Falling in love is easy. Staying in love is hard. It takes dedication and work by both partners.

I had an interesting lunch with a friend of mine the other day. He told me that his parents have been together for fifty years, and that there were times in their relationship — maybe years — in which they really didn’t like each other. He said that the one thing they always did that kept them together, though, was to stand up for each other.

No one is asking you to change. You are just being asked to grow.

Growing is what life is all about. The person who probably frustrates you and drives you crazy the most is the person with whom you have do the most growing.

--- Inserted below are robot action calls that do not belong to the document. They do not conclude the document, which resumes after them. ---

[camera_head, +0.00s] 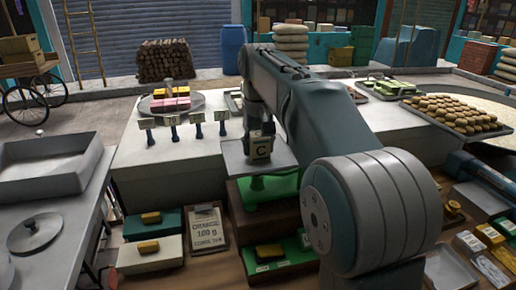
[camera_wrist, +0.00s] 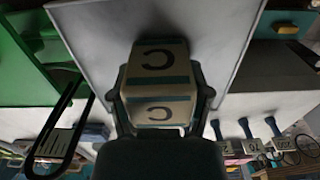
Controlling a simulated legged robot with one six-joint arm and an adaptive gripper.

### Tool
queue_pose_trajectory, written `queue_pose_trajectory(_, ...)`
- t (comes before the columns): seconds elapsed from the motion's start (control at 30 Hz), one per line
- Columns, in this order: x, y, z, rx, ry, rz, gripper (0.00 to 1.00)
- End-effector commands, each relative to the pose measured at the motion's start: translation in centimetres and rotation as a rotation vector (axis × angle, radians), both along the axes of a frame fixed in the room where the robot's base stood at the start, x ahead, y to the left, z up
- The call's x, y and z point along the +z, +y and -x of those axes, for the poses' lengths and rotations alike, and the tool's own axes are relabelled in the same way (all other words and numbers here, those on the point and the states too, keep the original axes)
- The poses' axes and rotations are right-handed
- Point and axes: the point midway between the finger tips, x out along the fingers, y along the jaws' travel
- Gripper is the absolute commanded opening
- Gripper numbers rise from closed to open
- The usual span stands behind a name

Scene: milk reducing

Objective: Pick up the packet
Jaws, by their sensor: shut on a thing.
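The packet (camera_head: 261,147) is a small cream block with a dark band and a dark letter C. In the wrist view the packet (camera_wrist: 158,62) sits between the two fingers, with two lettered faces showing. My gripper (camera_head: 259,133) points down at it and is shut on it; the fingers of my gripper (camera_wrist: 162,82) flank its sides in the wrist view. The packet is at the grey metal pan (camera_head: 236,160) of a green scale (camera_head: 262,190). I cannot tell whether it touches the pan.
Several blue-handled tags (camera_head: 173,135) stand on the white counter (camera_head: 150,165) left of the pan. A tray of brown buns (camera_head: 455,115) is at the right. Boxes with yellow bars (camera_head: 151,247) and a price card (camera_head: 206,228) lie lower in front. A metal tray (camera_head: 45,170) is at the left.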

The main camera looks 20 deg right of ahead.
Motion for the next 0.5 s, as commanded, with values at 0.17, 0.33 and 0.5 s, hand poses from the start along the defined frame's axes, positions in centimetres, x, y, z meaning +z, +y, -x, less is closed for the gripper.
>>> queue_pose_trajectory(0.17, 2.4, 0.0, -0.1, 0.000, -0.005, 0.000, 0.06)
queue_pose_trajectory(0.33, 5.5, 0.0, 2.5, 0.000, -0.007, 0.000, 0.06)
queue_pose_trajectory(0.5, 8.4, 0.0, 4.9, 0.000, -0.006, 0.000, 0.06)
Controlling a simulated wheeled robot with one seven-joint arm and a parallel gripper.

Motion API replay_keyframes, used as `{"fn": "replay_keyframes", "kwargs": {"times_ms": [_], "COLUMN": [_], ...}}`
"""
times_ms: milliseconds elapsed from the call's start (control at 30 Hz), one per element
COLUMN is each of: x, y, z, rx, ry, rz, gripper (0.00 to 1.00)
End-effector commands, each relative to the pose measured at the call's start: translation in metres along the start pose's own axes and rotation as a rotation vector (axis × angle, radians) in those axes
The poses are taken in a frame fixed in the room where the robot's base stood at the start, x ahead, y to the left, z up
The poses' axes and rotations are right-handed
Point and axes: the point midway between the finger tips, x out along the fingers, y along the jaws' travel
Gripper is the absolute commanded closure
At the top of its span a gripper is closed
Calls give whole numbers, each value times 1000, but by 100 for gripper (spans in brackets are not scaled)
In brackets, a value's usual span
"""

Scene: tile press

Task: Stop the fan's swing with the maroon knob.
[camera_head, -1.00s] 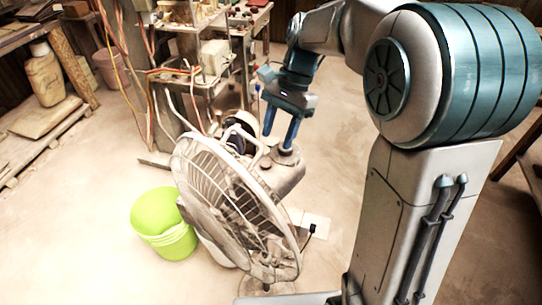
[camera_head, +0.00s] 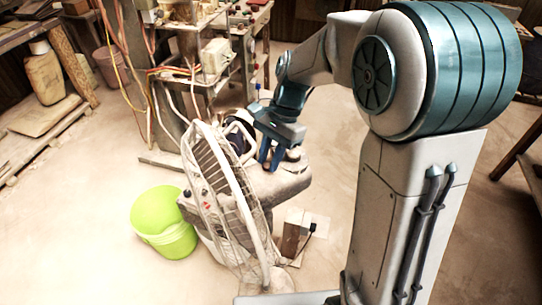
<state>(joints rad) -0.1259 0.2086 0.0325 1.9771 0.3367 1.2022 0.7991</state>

So if you’re in love, drop the ego and think to yourself “How does my partner communicate? How can I understand them better? How can we find the peace again in the relationship?”

Relationships are always going to be a challenge, but if you’ve got a great one then you had better figure out how to keep it. Keeping the great ones are a battle, but think about the battle you went through to find it and this person with whom you fell in love.

They always say that everything is great as long as you are in control. It’s when you stop being in control, though, that all the work needs to be done.